Lemonade is a pretty tame drink. Throughout history, it's been centered around a standard recipe consisting of varying ratios of water, lemon juice, and sugar, with occasional additions of alcohol or herbs. Though there are some "out there" recipes calling for the addition of coffee and pickles, there is one, above all, that takes the cake as the weirdest lemonade recipe ever devised. Found in what is considered to be the very first cocktail recipe book, this particular version has a list of utterly bizarre ingredients that need to be read in order to be believed.

The book, called "Oxford Night Caps", was first published in 1827. Assembled within its pages is a compendium of Victorian Era drinks recipes that include familiar classics like Wassail and Gin Punch, but also more obscure drinks like Rumfustian, Lambs Wool, and Sherry Cobbler. The recipe for lemonade comes about three-quarters of the way through the book as a variation on Egg Punch. As the cocktails name suggests, one of the main ingredients for Egg Punch is fresh hen eggs. This is not the strangest part of the recipe, however. There is another ingredient, one more at home in aspic than in lemonade, that makes this recipe a true relic of its time — calves-foot jelly.

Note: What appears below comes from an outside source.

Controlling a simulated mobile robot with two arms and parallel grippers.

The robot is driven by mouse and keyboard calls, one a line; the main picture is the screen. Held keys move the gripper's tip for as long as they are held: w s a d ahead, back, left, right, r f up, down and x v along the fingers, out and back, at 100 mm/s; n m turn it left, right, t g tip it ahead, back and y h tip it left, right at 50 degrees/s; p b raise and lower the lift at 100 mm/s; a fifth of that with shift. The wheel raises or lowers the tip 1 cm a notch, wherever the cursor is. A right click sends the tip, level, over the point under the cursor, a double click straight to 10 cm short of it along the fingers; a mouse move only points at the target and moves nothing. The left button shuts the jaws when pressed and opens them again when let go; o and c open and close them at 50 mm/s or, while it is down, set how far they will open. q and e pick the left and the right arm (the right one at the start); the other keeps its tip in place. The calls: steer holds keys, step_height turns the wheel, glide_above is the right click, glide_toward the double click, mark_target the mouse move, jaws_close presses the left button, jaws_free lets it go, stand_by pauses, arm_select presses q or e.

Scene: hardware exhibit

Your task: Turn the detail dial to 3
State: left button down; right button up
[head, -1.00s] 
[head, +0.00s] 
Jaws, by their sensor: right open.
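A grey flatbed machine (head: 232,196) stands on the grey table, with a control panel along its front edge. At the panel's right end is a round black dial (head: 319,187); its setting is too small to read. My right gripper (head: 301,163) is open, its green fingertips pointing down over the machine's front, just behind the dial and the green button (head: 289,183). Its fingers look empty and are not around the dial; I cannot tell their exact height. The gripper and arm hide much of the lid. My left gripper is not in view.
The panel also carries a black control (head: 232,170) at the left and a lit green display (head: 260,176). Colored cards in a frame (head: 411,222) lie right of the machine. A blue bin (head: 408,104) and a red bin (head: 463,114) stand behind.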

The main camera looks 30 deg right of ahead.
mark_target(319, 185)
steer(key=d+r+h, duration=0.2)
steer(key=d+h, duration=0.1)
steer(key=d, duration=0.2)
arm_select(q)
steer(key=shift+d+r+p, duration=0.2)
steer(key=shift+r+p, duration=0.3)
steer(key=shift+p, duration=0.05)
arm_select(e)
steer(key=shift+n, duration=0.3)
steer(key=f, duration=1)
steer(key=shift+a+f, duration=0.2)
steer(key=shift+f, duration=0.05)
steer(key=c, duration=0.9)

Calves-foot and egg lemonade?

The "Oxford Night Caps" master recipe for Egg Punch calls for a litany of ingredients. Four lemons, pot oranges, four glasses of liquified calves-feet jelly, a bottle of capillaire (orange flavored syrup), sherry, half a pint of brandy, orange shrub, pulverized sugar, 10 raw eggs, and water all get mixed into a froth. Now, you would think that brandy, sherry, and orange syrup sound like they would make great additives to any lemonade. But these are the ingredients that actually get taken out in the next lemonade variation of this punch recipe.

To make this Victorian lemonade, you omit all the booze and orange-flavored ingredients. In their place is added the juice of four more lemons and additional sugar. The raw eggs and liquid meat jelly stay in. Whether or not this lemonade recipe is anything close to resembling the thirst-quenching beverage we've come to know and love is anyone's guess. Based solely on the addition of the eggs and meat jelly, it'd be safe to assume that this lemonade would be a thicker concoction with something of a savory undertone to it. Hardly a thirst quencher.

But, the recipe was clearly popular enough in Victorian England to remain in the book for multiple printings. And while it may not be our idea of a good glass of lemonade, there's no reason to think that it's bad. There are far weirder flavor combinations that turn out to be good. This could be one of them.